Dépolariser l’Amérique ? Les bonnes volontés existent, mais les espoirs sont minces

Dépolariser l’Amérique ? 
Les bonnes volontés existent, mais les espoirs sont minces

Duel d’affiches entre un manifestant pro-Trump et un autre contre, devant le Capitole, le 8 janvier 2021. Leah Millis/Reuters

Peut-on encore « dépolariser » l’Amérique ? Après les violences du Capitole et à l’approche de l’investiture de Joe Biden, des milliers d’Américains se disent prêts à tendre la main à « l’autre camp », mais beaucoup jugent le mal trop profond pour que leur bonne volonté puisse payer.

Au moment où l’inquiétude montait la semaine dernière devant la possibilité de nouvelles violences, Braver Angels (« Anges plus courageux »), association créée en 2016 pour surmonter les divisions, a organisé une réunion virtuelle ouverte à tous ceux qui veulent « ressouder l’Amérique ». Elle a rassemblé sur Zoom 4 500 participants, de tout le pays, et gagné plus de 2 000 nouveaux abonnés dans la foulée, selon un porte-parole, Ciaran O’Connor. Tous désireux d’« écouter » l’autre camp et de redoubler d’efforts, pour éviter « une guerre civile », comme l’ont dit plusieurs participants.

La réunion a été l’occasion de faire témoigner trois « duos » formés d’un « bleu » (démocrate) et d’un « rouge » (républicain), qui ont réussi à établir un dialogue amical malgré leurs divergences politiques.

Kouhyar Mostashfi, musulman proche de l’aile gauche des démocrates, et Greg Smith, ex-policier pro-Trump et chrétien fervent, ont ainsi raconté les liens qu’ils ont noués depuis quatre ans.
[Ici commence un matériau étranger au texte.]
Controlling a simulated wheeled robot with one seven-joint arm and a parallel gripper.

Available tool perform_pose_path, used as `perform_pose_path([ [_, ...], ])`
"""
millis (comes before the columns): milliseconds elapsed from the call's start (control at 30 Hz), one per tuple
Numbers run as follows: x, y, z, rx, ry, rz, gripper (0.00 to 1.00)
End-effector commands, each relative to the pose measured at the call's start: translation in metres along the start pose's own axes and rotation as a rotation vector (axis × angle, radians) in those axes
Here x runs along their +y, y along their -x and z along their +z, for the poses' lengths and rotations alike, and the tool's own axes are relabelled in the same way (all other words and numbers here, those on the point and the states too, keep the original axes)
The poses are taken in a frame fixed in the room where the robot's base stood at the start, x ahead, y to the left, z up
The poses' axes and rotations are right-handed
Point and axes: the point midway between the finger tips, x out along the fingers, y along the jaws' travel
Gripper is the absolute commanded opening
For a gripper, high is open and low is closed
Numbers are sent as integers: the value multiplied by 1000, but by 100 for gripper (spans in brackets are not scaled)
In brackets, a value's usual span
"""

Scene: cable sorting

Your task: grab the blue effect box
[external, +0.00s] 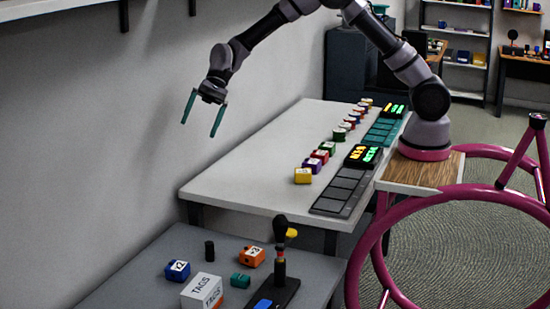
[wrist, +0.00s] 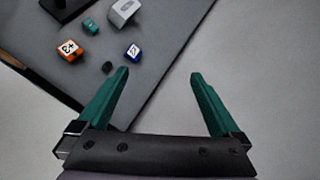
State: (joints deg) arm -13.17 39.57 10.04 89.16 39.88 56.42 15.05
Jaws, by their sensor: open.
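The blue effect box (external: 177,270) is a small blue block with a white label on top. It sits on the low grey table at the front left in the external view. It also shows in the wrist view (wrist: 133,53), on the table ahead of and a little left of the fingers. My gripper (external: 203,116) is open and empty, with two teal fingers pointing down, high above and behind the box in the external view. The fingers also show in the wrist view (wrist: 160,82), apart from every object.
Near the blue box are a black cylinder (external: 209,250), an orange box (external: 251,257), a teal box (external: 240,281), a white TAGS box (external: 202,292) and a black stand (external: 281,270). A higher white table (external: 250,180) holds several coloured boxes. A wall lies left.

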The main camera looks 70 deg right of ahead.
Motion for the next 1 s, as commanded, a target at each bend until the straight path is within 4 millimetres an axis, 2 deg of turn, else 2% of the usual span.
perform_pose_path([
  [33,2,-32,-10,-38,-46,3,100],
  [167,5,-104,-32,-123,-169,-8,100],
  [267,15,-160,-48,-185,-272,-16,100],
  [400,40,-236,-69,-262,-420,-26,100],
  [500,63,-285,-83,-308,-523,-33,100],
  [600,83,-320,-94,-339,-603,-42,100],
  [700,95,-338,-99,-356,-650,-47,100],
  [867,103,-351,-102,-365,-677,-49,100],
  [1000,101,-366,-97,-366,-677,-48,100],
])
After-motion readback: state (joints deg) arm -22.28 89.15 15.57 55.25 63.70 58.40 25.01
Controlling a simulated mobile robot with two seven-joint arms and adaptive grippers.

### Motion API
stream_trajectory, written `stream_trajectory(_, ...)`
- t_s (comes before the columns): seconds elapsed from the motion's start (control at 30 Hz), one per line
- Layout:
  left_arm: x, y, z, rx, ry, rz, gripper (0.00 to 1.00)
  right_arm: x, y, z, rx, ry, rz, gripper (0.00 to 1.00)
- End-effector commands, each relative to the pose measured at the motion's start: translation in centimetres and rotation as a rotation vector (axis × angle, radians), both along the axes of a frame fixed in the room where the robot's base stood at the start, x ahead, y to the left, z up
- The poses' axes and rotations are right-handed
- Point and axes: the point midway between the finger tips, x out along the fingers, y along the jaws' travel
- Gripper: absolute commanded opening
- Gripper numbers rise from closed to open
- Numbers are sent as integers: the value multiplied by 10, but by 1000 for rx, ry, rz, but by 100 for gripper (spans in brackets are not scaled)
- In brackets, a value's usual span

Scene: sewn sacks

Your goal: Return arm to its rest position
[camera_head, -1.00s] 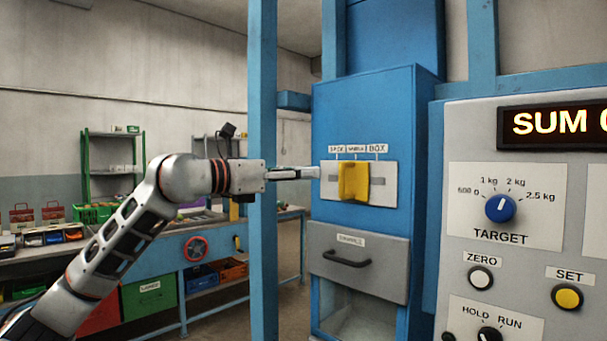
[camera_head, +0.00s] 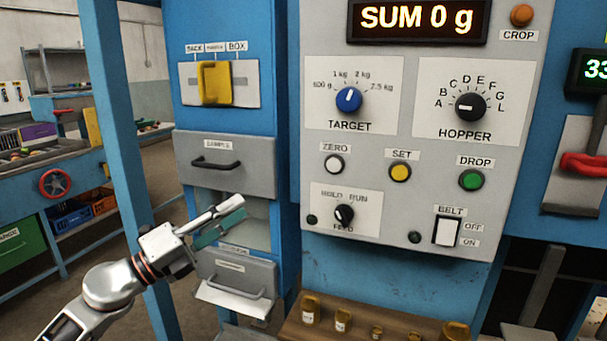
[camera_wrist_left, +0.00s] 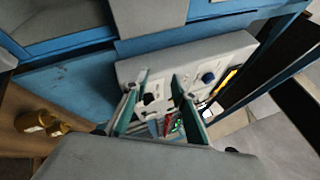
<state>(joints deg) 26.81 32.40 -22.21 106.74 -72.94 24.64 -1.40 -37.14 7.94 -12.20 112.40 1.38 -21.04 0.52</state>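My left arm comes in from the lower left in the head view. Its gripper (camera_head: 225,219) is in front of the blue cabinet's recess, between two grey drawers, with nothing visible in it. In the left wrist view the two teal-lined fingers of this gripper (camera_wrist_left: 158,84) stand apart with a gap between them. The grey control panel (camera_wrist_left: 190,55) shows beyond the fingers there. My right arm and gripper are not in view.
The blue cabinet carries a yellow selector (camera_head: 214,84), an upper drawer (camera_head: 226,165) and a lower drawer (camera_head: 238,274). A blue post (camera_head: 118,120) stands just left. The control panel (camera_head: 385,150) is to the right. Small brown weights (camera_head: 342,320) stand on a wooden shelf below.

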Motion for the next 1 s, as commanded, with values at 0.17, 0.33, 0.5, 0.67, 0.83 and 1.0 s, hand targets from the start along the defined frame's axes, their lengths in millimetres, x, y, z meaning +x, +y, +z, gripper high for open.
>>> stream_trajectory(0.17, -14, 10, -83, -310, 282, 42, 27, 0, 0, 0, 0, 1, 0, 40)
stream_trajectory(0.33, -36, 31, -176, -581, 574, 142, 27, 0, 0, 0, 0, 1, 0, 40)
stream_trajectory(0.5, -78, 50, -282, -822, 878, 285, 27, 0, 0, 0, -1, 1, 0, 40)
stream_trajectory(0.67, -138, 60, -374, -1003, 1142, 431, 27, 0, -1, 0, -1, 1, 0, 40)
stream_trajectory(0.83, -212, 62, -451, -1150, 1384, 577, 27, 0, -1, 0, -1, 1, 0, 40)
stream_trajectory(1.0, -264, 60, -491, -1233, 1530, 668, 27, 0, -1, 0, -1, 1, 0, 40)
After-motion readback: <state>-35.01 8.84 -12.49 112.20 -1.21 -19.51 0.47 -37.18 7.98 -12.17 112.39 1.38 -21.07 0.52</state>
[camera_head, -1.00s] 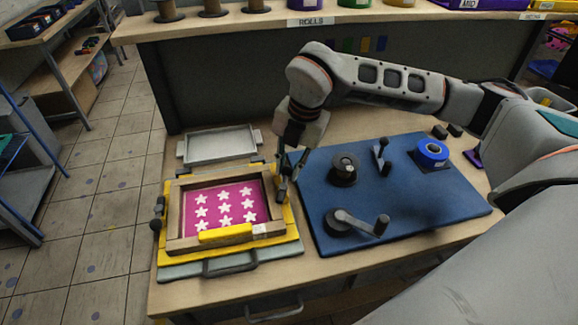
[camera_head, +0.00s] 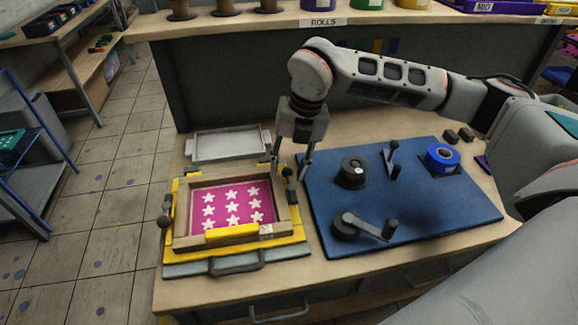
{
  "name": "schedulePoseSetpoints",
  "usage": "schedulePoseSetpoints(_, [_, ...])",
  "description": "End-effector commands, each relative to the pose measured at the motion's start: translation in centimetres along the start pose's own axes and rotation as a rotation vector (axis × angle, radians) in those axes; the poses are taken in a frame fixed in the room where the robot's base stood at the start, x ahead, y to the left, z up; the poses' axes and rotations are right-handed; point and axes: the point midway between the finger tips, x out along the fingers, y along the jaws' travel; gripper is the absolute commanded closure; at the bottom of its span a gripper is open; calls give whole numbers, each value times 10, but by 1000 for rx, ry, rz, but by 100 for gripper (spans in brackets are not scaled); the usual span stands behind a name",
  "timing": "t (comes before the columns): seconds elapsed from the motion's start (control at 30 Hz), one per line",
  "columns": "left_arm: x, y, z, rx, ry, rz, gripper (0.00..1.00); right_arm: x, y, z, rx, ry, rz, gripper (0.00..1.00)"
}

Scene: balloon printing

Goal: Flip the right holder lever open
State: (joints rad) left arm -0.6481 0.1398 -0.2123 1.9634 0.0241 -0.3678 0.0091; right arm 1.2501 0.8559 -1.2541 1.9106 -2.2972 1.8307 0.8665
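A printing frame (camera_head: 183,222) with a wooden border holds a pink sheet with white stars (camera_head: 231,206) and sits on a yellow base (camera_head: 291,238). The dark right holder lever (camera_head: 290,187) is at the frame's right edge; whether it is open or closed is hard to tell. The left holder lever (camera_head: 165,212) with a round knob is at the left edge. My right gripper (camera_head: 291,168) points down just above and behind the right lever, its fingers apart and nothing visible between them. My left gripper is not in view.
A blue board (camera_head: 435,215) to the right carries a black spool (camera_head: 352,172), a crank (camera_head: 365,226), a small lever (camera_head: 391,160) and a blue tape roll (camera_head: 443,157). A grey tray (camera_head: 227,145) lies behind the frame. A shelf labelled ROLLS stands at the back.

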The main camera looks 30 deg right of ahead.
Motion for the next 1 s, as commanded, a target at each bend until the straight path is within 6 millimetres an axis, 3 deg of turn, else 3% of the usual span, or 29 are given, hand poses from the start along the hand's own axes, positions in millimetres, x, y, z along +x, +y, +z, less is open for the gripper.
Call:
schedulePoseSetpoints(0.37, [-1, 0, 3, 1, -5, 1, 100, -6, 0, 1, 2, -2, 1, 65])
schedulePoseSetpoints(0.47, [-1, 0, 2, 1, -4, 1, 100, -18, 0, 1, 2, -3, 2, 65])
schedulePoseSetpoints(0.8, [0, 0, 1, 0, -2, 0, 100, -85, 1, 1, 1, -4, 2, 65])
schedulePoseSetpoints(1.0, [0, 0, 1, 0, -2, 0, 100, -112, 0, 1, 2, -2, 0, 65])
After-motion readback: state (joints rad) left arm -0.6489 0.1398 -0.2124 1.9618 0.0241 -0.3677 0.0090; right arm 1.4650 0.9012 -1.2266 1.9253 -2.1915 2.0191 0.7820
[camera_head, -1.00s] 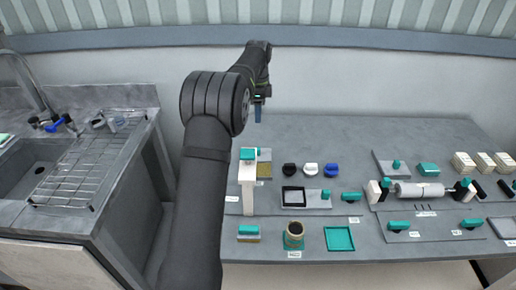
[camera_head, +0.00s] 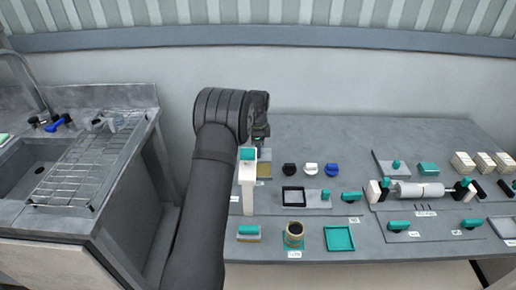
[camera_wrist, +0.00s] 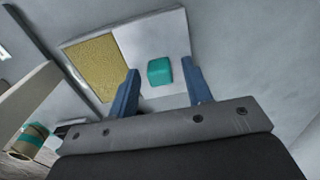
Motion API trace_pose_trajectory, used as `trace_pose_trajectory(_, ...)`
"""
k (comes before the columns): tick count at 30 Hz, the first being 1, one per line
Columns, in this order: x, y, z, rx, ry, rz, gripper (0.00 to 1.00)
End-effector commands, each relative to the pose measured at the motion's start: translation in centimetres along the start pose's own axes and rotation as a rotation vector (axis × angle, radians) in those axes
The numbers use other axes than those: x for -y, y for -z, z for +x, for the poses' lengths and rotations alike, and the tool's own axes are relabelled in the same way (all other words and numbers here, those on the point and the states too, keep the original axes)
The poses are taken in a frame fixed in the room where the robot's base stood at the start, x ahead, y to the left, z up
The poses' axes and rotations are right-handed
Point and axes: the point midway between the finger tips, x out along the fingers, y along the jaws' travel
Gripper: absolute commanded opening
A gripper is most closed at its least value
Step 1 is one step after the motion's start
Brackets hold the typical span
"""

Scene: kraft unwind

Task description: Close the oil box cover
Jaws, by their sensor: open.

À force de discussions, d’humour, et de visites communes, à la mosquée de l’un et à l’église de l’autre.

Réduits depuis la pandémie à des échanges virtuels, leur relation semble néanmoins avoir résisté aux événements du Capitole – que Greg juge « horribles », au nom de sa foi chrétienne.

Carlos Hernandez, latino pro-Trump, et Amania Drane, militante noire antiraciste, qui échangent eux depuis quelques mois, sont tombés d’accord pour dire qu’il fallait d’abord combattre sa « propre polarisation » – en mesurant d’abord ses clichés sur l’autre camp.

Pessimisme

Il existe d’autres initiatives favorisant le dialogue entre personnes d’opinions opposées, locales ou nationales, parfois beaucoup plus anciennes, comme l’association « Living Room Conversations » (« conversations de salons »), créée en 2010. Elles se sont multipliées avec la présidence Trump, qui a brouillé nombre de familles et d’amis de longue date.

Mais que pèsent ces bonnes volontés face à la détermination des extrêmes, alimentée par un climat de surenchère sur les réseaux sociaux ?

La semaine dernière, on a vu, d’un côté, certains opposants de Trump prôner la mise à l’index de tous les manifestants pro-Trump du 6 janvier et, de l’autre, des fidèles du président présenter l’arrestation des émeutiers et la fermeture de plates-formes conservatrices comme Parler comme l’instauration d’un État totalitaire...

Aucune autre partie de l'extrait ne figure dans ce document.